The standard of review for subject matter jurisdiction is plenary. Samuel-Bassett v. KIA Motors Am., Inc., 357 F.3d 392, 396 (3d Cir. 2004). The party asserting jurisdiction bears the burden of showing the action is properly before the federal court. Id. The statute governing removal, 28 U.S.C. § 1441, must be strictly construed against removal. Id.

The standard of review for a motion for judgment on the pleadings is plenary. Jablonski v. Pan Am. World Airways, Inc., 863 F.2d 289, 290 (3d Cir. 1988). Judgment will not be granted unless the movant clearly establishes there are no material issues of fact, and he is entitled to judgment as a matter of law. Soc'y Hill Civic Ass'n v. Harris, 632 F.2d 1045, 1054 (3d Cir. 1980). We must view the facts presented in the pleadings and the inferences to be drawn therefrom in the light most favorable to the nonmoving party. Id.

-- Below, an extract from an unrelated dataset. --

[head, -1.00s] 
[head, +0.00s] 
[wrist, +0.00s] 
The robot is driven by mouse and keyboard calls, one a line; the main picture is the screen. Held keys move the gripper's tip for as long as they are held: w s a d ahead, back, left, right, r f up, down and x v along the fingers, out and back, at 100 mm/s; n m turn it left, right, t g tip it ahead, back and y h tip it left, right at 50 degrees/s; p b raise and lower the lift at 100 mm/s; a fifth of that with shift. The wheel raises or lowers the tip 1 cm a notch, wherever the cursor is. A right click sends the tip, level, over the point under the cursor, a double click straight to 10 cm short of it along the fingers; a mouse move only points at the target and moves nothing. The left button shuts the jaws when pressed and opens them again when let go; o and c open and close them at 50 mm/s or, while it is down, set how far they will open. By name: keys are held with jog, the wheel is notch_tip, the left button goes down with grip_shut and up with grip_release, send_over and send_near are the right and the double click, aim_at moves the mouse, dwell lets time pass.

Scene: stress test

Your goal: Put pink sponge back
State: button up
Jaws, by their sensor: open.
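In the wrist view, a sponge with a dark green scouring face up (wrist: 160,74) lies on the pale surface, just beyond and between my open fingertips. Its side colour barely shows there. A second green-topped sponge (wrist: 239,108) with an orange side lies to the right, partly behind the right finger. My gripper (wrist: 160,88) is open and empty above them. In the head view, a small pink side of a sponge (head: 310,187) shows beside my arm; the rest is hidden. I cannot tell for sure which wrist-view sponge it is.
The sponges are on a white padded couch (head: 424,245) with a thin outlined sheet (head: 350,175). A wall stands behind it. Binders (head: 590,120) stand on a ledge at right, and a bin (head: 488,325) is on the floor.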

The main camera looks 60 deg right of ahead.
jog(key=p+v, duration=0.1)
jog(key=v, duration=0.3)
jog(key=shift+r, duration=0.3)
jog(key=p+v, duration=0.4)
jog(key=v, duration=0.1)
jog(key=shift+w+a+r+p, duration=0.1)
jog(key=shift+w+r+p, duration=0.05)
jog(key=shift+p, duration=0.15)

Interpretation of an insurance policy is a question of law, and review is plenary. Westport Ins. Corp. v. Bayer, 284 F.3d 489, 496 (3d Cir. 2002). In construing the policy, if the words of the policy are clear and unambiguous, the court must give them their plain and ordinary meaning. Pac. Indem. Co. v. Linn, 766 F.2d 754, 760-61 (3d Cir. 1985). When a term is ambiguous, and the intention of the parties cannot be discerned from the policy, the court may look to extrinsic evidence of the purpose of the insurance, its subject matter, the situation of the parties, and the circumstances surrounding the making of the contract. Id. at 761. Ambiguous terms must be strictly construed against the insurer, but the policy language must not be tortured to create ambiguities where none exist. Id.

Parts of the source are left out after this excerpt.